**Task inputs**
+ + + + + + +

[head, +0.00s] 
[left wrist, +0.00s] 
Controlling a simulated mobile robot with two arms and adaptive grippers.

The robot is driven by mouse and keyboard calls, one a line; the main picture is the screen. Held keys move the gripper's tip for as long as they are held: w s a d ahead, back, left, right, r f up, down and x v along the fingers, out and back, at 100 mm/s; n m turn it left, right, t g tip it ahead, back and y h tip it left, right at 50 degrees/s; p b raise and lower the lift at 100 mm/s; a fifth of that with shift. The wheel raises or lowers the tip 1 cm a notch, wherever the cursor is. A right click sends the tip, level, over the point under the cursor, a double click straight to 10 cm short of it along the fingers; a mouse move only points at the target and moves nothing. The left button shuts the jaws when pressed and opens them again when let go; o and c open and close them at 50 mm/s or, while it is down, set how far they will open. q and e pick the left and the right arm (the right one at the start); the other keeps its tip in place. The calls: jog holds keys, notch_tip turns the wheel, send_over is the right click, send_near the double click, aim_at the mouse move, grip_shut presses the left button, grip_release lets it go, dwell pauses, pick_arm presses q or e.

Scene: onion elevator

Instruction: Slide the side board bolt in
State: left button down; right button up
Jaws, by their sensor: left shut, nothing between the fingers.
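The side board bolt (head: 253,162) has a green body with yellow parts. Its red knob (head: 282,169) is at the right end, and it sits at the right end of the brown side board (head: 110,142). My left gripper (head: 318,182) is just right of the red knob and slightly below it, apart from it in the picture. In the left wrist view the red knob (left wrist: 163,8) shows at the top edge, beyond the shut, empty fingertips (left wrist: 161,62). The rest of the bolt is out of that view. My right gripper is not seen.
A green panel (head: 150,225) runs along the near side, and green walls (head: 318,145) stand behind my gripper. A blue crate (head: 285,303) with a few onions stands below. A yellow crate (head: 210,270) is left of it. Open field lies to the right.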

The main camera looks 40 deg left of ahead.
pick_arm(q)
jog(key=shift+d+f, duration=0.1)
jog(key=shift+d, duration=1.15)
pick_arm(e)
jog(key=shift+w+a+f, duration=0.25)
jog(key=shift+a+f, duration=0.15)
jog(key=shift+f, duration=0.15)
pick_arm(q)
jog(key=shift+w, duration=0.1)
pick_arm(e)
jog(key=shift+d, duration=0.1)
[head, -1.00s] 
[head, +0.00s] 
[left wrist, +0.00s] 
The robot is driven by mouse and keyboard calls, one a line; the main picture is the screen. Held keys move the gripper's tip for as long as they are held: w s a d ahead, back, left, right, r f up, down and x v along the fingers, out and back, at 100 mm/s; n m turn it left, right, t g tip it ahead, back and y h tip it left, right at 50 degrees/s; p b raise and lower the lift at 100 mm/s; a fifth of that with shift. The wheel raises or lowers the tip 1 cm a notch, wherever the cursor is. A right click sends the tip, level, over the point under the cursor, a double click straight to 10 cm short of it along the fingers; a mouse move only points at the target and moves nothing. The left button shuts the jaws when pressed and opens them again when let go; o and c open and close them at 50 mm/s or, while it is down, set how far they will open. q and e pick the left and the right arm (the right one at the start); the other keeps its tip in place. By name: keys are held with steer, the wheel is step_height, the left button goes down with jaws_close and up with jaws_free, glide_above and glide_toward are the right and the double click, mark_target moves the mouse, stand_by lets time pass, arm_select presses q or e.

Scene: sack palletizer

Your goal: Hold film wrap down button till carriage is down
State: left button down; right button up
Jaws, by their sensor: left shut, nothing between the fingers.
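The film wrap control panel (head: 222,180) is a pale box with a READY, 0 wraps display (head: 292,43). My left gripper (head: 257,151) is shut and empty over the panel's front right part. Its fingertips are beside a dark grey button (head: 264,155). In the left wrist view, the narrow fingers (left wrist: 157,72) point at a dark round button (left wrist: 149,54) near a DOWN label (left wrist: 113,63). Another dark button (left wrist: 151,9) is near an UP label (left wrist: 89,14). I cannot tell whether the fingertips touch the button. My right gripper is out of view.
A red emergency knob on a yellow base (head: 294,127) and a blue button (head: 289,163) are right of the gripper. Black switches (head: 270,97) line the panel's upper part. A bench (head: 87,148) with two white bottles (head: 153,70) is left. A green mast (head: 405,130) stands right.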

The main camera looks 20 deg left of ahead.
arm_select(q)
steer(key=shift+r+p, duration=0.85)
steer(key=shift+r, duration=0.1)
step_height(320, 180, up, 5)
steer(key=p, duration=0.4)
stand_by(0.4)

+ + + + + + +

**Stated goal**
Tally the lines of the listing above that include the word "Scene". Answer with the number alone.

**Completed task**
2